Add fermented soya bean paste and tumis till semi-dry, intensely aromatic, and colour changes, about 3 minutes. Reduce heat to very low.
Add light and dark soya sauce and tumis for 10 seconds. Add pork with marinade. Increase heat slightly to low (from very low). Stir-fry till semi-dry and intensely aromatic, about 10 minutes.
Transfer to a pot. Deglaze wok with 1 cup water. Add the water to the pork, along with palm sugar, sugar cane, salt, mushrooms (if using), mushroom stems, mushroom water, potatoes and bamboo shoots (if using).
Top up with enough water to just cover. Bring to a boil. Cover and simmer gently, adding more water when necessary, till pork is tender but still has some bite. This should take about 2¼ hours.
Add sea cucumber (if using) and bring to a boil. Sauce should be medium brown and ‘with substance’, not thin and watery. Increase heat to boil rapidly if necessary. Taste and adjust seasoning if required.
Serve hot with rice.
One of the distinct differences between Peranakan and Malay cooking is the liberal use of pork, embraced in the very many dishes in the former, but a culinary taboo in the latter. Despite the amalgamation of cultures, many Peranakans remained staunched Taoists or converted to Christianity from the influences of the European missionaries. Traditionally, twee kar pig trotters are used in Babi Pongteh but I prefer to use pork belly, which is first chunked and then blanched briefly in boiling water.

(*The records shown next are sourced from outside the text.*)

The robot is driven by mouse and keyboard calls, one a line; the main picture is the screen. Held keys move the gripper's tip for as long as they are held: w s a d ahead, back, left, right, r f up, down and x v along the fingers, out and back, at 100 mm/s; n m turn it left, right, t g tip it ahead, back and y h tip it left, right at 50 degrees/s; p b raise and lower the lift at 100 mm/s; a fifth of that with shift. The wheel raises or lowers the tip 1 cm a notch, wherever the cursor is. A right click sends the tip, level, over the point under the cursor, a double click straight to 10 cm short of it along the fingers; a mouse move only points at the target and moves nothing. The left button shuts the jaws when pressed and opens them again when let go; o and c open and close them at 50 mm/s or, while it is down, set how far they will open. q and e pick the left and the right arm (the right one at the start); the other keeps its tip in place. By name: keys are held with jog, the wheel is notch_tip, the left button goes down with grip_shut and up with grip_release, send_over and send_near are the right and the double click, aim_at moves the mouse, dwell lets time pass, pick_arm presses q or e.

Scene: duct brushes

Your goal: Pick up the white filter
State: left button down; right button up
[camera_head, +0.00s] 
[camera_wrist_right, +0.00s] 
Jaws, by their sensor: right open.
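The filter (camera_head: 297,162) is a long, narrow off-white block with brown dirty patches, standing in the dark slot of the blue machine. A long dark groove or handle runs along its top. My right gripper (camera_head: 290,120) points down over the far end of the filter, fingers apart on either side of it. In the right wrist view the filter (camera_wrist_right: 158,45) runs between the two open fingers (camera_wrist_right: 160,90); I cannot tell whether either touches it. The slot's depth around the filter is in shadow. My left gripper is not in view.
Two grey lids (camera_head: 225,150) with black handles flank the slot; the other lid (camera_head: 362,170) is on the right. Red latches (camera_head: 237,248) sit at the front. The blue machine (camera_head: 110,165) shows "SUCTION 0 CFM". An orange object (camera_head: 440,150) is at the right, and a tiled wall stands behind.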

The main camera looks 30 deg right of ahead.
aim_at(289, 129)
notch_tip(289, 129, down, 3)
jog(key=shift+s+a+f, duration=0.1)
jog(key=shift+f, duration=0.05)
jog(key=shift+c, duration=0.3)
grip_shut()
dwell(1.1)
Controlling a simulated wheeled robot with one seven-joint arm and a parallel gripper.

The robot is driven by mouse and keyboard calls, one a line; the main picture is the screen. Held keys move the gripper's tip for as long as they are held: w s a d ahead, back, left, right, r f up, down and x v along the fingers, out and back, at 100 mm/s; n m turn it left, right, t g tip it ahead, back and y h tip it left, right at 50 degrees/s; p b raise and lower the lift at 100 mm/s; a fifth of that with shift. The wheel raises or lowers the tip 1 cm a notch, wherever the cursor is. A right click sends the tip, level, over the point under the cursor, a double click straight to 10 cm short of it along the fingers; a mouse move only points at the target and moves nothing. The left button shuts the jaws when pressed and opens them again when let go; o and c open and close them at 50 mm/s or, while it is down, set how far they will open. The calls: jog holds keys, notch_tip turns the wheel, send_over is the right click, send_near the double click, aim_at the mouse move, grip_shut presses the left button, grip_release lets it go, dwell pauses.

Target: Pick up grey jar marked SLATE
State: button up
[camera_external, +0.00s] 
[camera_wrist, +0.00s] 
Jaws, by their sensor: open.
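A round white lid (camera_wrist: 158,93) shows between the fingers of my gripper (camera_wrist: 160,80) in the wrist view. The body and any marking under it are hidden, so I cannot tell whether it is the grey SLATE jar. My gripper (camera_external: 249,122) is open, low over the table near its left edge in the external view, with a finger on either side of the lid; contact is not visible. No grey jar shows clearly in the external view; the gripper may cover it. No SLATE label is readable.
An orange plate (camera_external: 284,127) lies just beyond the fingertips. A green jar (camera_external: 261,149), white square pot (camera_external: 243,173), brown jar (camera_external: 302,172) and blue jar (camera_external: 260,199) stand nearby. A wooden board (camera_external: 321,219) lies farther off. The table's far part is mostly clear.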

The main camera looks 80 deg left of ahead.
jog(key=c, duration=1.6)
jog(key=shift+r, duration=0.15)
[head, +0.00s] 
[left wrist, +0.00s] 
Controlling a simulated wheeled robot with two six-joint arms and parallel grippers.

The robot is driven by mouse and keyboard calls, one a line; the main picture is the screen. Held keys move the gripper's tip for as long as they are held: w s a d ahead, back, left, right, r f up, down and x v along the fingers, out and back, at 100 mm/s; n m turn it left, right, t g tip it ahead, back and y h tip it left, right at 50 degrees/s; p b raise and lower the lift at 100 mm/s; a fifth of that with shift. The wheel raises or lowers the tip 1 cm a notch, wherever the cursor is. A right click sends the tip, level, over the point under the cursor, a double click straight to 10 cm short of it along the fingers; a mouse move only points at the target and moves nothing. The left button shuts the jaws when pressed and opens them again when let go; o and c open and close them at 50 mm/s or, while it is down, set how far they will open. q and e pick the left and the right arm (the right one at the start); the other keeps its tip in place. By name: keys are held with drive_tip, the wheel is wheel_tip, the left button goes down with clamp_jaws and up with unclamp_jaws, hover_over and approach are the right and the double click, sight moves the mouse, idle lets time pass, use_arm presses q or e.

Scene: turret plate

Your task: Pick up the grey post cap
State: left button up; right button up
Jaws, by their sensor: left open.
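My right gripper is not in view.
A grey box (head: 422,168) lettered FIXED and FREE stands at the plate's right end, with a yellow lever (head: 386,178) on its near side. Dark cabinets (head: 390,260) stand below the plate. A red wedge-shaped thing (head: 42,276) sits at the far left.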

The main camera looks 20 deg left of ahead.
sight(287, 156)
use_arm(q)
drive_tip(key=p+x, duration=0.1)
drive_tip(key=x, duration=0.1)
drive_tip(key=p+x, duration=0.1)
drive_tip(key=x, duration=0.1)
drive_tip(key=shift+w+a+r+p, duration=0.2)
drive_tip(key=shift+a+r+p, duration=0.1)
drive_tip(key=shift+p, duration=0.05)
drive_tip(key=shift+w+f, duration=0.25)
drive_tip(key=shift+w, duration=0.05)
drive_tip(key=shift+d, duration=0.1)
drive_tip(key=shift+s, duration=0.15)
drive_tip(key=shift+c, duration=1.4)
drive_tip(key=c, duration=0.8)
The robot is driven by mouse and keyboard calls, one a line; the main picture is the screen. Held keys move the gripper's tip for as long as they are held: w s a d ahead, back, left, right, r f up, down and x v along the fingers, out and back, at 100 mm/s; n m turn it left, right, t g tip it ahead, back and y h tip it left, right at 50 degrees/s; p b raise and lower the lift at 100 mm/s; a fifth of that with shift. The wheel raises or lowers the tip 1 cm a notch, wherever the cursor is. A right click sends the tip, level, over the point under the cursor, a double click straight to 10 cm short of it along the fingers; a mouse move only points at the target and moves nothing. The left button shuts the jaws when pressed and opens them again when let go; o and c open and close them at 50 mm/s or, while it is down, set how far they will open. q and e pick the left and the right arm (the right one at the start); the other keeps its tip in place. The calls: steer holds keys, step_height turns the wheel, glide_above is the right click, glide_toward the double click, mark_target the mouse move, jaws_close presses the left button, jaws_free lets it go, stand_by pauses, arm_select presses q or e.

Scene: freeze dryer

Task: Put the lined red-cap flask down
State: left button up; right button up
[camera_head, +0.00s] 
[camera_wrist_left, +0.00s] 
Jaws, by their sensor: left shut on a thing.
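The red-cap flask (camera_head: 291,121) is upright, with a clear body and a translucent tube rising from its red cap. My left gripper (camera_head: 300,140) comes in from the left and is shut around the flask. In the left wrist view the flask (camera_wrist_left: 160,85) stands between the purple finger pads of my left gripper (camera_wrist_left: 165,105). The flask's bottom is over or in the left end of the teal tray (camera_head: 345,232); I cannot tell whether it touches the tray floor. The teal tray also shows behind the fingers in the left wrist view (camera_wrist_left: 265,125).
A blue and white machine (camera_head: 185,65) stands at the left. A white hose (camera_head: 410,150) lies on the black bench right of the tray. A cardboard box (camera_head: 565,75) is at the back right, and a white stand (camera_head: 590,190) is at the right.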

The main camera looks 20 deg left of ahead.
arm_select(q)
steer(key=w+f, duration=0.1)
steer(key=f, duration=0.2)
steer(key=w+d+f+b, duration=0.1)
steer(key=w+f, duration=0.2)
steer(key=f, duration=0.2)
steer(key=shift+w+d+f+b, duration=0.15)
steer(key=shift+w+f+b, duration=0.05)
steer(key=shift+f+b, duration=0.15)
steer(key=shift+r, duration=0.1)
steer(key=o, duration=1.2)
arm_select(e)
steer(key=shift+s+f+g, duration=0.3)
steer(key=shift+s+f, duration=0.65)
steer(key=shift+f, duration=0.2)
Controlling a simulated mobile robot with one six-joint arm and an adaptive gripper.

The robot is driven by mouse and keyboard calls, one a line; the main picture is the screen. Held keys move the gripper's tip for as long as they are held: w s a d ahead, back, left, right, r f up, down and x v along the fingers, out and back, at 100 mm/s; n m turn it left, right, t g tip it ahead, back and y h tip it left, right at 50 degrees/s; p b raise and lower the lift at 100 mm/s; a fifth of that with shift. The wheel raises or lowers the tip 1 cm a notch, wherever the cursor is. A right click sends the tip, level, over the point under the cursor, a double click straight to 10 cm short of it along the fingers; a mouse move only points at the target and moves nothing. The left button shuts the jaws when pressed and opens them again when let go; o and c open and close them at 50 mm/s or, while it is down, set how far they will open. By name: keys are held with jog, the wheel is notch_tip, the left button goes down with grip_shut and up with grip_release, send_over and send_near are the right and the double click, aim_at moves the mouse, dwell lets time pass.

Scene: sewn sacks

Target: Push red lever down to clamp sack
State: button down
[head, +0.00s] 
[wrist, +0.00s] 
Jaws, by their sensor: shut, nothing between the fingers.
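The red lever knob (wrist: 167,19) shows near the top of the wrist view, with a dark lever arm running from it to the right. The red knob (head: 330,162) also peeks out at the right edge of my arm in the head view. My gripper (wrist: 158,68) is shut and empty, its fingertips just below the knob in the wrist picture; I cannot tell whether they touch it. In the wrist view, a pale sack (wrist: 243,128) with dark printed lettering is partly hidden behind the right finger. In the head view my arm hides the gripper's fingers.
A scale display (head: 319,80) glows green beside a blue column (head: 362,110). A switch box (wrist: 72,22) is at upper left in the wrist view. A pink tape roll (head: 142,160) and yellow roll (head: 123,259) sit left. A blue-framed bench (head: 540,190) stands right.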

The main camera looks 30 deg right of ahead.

Gula melaka, palm sugar is another very commonly used ingredient in Southeast Asian cooking and thus, not surprisingly is used in Babi Pongteh as well.
Dried Chinese mushrooms are first soaked in water until soft
Blanched pork belly marinated in dark soya sauce
Another “heart and soul” bit of Peranakan cooking is the use of bawang merah, shallots. These little reddish pink morsels are packed with much more flavour compared to their larger onion cousins.
After a whole lot of “tumis-ing”, water is added and the melange brought to a low-heat simmer for 2-3 hours.